Is there such thing as TOO high standards?

ComfortablyNumb

New Member
In reference to who you date. I feel that no man is perfect, but I do want a man who is perfect for me. However, I have this one friend where the guy can look at her wrong and he's out the door. She has a list in her head of the perfect man and she won't settle for anything less than perfect. She doesn't believe in second chances AT ALL! A guy picked her up late from work one time and he was OUT the door. Men fear her. She thinks they're intimidated, I think they ACTUALLY fear her. I've asked her why does she treat men so bad and she says she just has high standards.
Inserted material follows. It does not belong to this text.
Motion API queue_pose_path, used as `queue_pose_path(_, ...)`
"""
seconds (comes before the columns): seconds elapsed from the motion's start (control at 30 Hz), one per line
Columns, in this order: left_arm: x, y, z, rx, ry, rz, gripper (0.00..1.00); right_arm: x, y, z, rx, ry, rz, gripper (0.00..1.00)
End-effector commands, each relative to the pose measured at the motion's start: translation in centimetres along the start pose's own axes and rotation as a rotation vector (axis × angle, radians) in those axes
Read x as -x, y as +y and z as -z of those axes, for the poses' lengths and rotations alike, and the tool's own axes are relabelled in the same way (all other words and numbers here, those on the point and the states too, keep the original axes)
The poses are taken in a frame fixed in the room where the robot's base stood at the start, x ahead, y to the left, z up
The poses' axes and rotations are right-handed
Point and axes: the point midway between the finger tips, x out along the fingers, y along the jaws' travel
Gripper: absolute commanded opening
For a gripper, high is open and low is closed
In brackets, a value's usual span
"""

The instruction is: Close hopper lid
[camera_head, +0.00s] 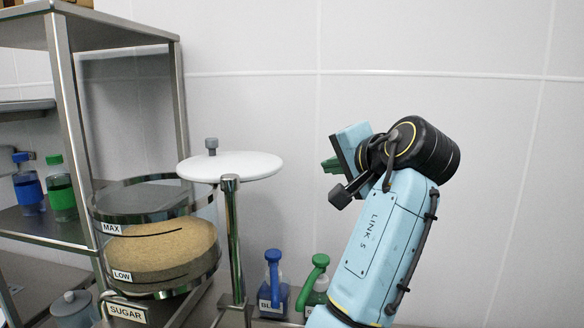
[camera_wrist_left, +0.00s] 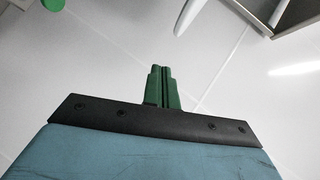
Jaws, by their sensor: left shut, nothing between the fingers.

So my question is, is tere such thing as TOO high of standards, and, if there is, where do we draw the line?
 
I don't think there is such a thing as having too high standards. But there is such a thing as being too high maintenance. I think your friend falls into that category.
 
I think that there is such a thing as having too high standards, but many women's (and men's) standards aren't high enough.
Mostly however it is just finding someone compatible.
For instance, you may have a husband who works long hours but will still come home and cook half the time, but doesn't want to iron his clothes. Another woman may have a man who works and irons his own clothes but doesn't want to cook dinner. It's all in what would work best for you. You shouldn't ever compromise on the fundamentals that are most important (to you), however.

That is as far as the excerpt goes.